L'île des morts
Publié le 31 Janvier 2009
Ecrire. Ne pas écrire. Faire la grève. Et puis... que dire qui vaille la peine ? (si ce n'est pour participer au joli charabia littéraro des blogs, c'est-à-dire au "je m'écoute écrire..." et j'aime ça); pourquoi allumer mon ordinateur ? et transmettre au monde de mes 50 lecteurs quotidiens - ou plus, ou moins, mais qu'importe - des pensées qui n'intéressent sans doute que moi..?
A pied dans Paris, j'avais laissé ma voiture sur le trottoir, et croisai ma voisine à qui l'on avait voulu arracher le coeur, sauf que les sots l'avaient situé à droite... car, face à leur gauche à eux; voilà bien qu'ils agissent comme nous, internautes de base : ils inversent tout, projetant sur l'autre leurs propres tares, voire leur talent (l'effet miroir).
Même les démons aujourd'hui font rire. Comme ces jeunes, des gothiques à ce qu'ils disent, croisés tout à l'heure devant leur boutique.
Heureusement, j'avais mieux à faire. Rendez-vous pris avec Barbara pour visiter l'expo de Simon Gaetan. La crypte nous accueillit tel un ventre aux couleurs chaudes, et à la "circumdité" réconfortante. Le maître de céans nous fit l'honneur de nous initier aux petits secrets cachés de l'oeuvre, Barbara, l'experte, releva les influences, et pour un certain tableau, se référa à Bonnard. Ce sur quoi, Simon nous parla du suicide d'une des modèles du peintre. Moi, saisissant la balle au bond du sujet qui me taraudait depuis le matin (j'avais rêvé du suicide du père d'une amie, et avais, dans la nuit, remonté le temps pour trouver la clé du mystère) lançai : parlons-en du suicide ! Et nous voilà partis (je vous laisse retrouver le fil) sur Laurence Parisot, les grèves, Sarkozy, Villepin, Napoléon III et Victor Hugo, pour arriver à la conclusion que forcément il, Sarkozy, allait sauter (ou nous...).

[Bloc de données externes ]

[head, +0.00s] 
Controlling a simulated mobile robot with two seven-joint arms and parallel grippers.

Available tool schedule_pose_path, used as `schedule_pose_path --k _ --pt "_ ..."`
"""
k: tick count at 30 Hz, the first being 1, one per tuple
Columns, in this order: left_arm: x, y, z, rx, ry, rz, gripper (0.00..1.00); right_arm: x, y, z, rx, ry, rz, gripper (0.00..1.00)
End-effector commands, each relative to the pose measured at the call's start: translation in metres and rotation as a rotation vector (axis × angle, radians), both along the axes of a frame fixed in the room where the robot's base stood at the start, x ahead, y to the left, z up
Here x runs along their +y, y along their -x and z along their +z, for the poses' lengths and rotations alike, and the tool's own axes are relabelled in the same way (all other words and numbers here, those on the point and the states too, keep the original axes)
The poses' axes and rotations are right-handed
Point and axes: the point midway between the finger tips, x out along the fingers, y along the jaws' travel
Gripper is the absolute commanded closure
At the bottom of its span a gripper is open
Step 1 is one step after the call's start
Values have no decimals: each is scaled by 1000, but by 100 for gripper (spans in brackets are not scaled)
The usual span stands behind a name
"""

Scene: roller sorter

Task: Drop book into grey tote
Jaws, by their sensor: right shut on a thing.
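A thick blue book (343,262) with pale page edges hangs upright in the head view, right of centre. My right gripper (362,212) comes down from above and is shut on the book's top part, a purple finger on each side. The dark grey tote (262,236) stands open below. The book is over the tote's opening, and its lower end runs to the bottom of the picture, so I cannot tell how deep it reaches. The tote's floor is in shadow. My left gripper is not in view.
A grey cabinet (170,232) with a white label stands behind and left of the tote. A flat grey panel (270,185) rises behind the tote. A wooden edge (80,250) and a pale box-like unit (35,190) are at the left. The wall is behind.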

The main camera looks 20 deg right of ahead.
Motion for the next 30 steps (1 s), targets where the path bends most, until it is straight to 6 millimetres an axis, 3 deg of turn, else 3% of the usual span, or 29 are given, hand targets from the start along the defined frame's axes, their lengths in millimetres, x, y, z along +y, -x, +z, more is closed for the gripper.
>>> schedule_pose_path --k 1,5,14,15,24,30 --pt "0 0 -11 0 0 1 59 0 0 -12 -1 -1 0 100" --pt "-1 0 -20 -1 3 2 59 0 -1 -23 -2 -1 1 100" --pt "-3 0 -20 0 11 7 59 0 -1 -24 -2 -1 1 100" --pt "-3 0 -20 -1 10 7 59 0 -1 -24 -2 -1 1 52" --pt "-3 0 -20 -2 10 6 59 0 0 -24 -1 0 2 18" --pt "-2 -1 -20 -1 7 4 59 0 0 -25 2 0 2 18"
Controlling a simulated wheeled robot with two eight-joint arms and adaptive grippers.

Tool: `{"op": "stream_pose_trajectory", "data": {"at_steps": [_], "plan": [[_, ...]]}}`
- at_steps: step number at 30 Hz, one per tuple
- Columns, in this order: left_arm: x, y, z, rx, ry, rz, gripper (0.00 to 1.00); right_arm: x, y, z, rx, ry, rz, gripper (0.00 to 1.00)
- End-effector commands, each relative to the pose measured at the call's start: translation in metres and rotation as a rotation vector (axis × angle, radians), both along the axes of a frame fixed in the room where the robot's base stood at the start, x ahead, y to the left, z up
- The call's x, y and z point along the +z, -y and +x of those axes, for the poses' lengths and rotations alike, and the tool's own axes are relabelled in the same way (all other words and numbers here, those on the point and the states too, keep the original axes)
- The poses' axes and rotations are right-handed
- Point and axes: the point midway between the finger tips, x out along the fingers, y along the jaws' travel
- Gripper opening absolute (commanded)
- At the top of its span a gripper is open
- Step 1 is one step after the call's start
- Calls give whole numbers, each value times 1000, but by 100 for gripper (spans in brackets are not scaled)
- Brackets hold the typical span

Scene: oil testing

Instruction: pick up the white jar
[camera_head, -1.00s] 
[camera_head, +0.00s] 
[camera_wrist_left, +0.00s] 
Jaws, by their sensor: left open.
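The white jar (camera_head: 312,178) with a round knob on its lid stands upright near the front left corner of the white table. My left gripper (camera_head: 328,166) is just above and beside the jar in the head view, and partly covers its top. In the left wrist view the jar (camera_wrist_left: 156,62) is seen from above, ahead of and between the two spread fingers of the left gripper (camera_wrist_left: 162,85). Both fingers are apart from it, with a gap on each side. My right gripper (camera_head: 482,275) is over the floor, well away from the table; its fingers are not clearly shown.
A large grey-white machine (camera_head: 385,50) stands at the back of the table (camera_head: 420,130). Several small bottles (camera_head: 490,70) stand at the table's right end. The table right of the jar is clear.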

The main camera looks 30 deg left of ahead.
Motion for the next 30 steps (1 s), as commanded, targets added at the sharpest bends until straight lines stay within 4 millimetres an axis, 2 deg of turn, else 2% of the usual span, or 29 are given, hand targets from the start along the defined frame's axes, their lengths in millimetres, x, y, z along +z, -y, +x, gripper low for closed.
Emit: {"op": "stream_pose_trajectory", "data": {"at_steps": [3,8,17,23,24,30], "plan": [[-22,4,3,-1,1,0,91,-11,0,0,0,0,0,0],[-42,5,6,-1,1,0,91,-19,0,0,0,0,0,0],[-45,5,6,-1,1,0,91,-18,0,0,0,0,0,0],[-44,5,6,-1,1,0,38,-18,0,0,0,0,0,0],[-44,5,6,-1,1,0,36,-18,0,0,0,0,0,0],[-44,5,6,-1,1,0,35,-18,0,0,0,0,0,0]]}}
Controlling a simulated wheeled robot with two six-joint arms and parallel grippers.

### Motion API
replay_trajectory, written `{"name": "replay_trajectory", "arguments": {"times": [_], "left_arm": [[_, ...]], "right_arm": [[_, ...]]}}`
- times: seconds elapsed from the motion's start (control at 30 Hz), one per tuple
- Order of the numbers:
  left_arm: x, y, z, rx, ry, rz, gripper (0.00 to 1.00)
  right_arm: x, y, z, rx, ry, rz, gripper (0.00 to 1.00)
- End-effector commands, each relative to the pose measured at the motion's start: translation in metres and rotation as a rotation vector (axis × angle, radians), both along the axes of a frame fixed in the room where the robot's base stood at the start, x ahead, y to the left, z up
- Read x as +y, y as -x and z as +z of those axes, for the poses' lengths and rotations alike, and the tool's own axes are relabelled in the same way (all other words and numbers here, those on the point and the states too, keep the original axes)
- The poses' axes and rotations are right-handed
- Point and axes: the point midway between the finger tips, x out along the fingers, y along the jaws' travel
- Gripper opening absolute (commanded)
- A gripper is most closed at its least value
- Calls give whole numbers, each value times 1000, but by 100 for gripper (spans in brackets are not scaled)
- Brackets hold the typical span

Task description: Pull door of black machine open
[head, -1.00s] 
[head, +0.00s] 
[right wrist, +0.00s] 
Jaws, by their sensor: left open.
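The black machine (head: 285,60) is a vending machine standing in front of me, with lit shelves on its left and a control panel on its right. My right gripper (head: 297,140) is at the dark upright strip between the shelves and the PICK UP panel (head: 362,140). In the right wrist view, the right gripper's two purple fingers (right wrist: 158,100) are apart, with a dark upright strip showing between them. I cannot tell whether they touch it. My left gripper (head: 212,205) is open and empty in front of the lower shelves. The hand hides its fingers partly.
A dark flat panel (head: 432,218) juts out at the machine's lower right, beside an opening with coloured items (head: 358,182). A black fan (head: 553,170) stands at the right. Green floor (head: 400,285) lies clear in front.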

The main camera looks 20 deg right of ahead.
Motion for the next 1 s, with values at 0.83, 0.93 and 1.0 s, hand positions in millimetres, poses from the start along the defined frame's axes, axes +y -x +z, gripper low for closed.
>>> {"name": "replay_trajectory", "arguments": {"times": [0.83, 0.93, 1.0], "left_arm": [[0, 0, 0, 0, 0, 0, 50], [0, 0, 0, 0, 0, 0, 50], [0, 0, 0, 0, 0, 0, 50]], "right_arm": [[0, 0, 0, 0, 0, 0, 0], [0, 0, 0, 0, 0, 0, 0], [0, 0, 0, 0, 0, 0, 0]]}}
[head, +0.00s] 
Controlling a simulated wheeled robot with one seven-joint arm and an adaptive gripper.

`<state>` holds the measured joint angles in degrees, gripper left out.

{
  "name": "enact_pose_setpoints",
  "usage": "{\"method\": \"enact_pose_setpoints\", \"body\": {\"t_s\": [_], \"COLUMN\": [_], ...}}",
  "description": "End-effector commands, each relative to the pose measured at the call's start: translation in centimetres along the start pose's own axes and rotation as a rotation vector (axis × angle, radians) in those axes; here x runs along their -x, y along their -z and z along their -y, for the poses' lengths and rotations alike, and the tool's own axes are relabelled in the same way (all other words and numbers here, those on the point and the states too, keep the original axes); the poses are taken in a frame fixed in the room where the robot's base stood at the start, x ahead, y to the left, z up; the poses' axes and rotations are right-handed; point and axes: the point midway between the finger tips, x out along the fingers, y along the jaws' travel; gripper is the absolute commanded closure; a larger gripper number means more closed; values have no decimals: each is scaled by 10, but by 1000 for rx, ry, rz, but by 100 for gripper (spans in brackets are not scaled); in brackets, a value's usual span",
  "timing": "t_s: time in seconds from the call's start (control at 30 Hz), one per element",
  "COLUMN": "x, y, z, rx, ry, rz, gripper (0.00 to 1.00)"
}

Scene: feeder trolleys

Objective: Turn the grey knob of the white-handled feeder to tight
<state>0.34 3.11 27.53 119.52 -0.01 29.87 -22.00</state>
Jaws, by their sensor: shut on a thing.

Pourtant, au sortir dans la nuit froide, c'étaient bien les couleurs (le noir-japon, les bleus, les "terre", le blanc), les visages, l'intensité des thèmes traités par l'artiste qui demeuraient présents à nos esprits : la force des regards (du regard ?) tournés vers nous, l'interrogation des corps, exposés au regard du peintre (au nôtre ?). L'ange, lui, avait les yeux baissés et baignait dans l'obscurité.
Notre fin d'après-midi était chargé, et après ce plat bien consistant, nous sommes reparties au pas de course vers la galerie Blondel, où mon cher ami Zoltan Zsako avait son vernissage. Barbara fut séduite par l'ampleur et la qualité de l'oeuvre. Elle me dit les influences de la Renaissance, la facture très classique du trait, les thèmes bibliques, la mythologie, mais surtout... l'originalité du travail : des bas reliefs moulés sur du plâtre, recouverts parfois de feuilles d'argent, la finesse du dessin.
Elle resta plus longtemps devant la Cène en Seine, et Transposition, où elle reconnut "L'île des morts" de Böklin. Ca lui semblait évident, elle m'en traçait les contours, me disant que quand on l'avait vue une fois on ne pouvait l'oublier, elle me parla de sa mise en musique par Rachmaninov. Je ne manquai pas de m'en enquérir auprès de Zoltan, lui demandant si son tableau n°13 (ah...) était inspiré par... il ne me laissa pas terminer : "oui, c'est un hommage à "L'île des morts" de Böklin". Il nous expliqua ensuite qu'il l'avait réalisé dans le cadre d'une expo, au Grand Palais, dédiée à ce thème.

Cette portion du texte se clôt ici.